Brown became Allen’s introduction to Jack Bart when the fledging agent sold a JB date in Seattle and things got complicated. Allen worked with a onetime Famous Flame, and booked the show. But Allen recalls getting a call from Brown associate Al Sharpton.
“He says there’s a problem with the money,” Allen says. ‘Mr. Brown wants to talk to you.’ I told him I sold the show for a $5,000 deposit, $10,000 total. And [Brown] said, “Mr. Crawford said he was getting less money.” I told him I could show him the contracts and he says, ‘You want to be my manager? Here’s my number.’ I was barely 21. He said I’d be his new manager. I get a call from Jack Bart and he says, “I handle James Brown. I’m his agent.” So I met him for lunch. But it turned out I wouldn’t be a manager, I’d be an agent, and I gave up my living room desk in 1981 and join UAA.”
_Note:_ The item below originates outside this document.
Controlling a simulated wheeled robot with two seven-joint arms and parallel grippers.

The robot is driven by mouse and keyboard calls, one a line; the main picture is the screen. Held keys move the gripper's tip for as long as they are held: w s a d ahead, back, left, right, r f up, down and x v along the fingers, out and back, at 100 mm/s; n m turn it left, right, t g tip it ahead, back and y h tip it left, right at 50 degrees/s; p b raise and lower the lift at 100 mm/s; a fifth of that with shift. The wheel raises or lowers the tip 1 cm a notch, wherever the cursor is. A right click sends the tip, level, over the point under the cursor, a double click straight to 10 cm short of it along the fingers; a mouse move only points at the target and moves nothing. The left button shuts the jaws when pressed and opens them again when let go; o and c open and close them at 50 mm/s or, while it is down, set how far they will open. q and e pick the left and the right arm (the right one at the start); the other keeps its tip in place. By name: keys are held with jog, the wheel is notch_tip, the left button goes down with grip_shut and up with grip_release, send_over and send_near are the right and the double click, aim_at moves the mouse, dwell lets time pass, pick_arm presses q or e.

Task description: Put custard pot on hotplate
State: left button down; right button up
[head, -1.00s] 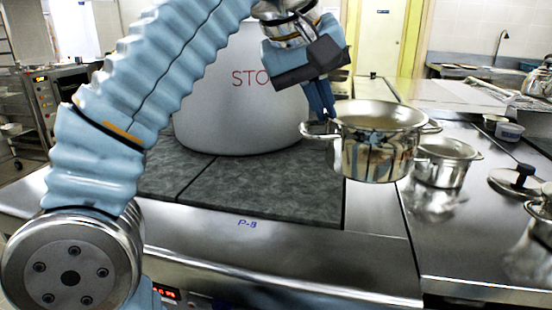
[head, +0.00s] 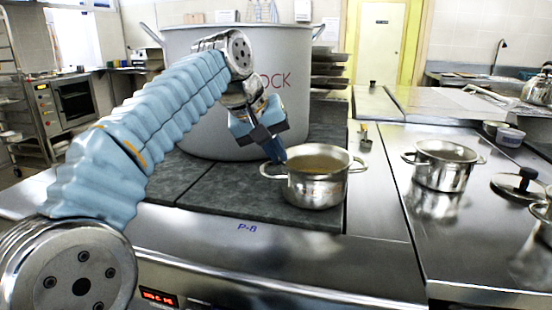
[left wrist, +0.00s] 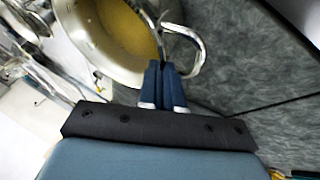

One didn’t simply manage James Brown. “But you have to manage the business. In the world of James Brown, you take care of the details. You handle immigration, you call the airlines, you do whatever he wants you to do,” Allen says.
“There are celebrities, there are rock stars, there are legends and James Brown was a legend. I’d get calls from the Rolling Stones or from Prince asking if James would open for them – saying they want to meet James Brown. People didn’t think he bled. Everybody wanted to meet James Brown. Kings wanted to meet him. James Brown walked down the street and traffic stopped.”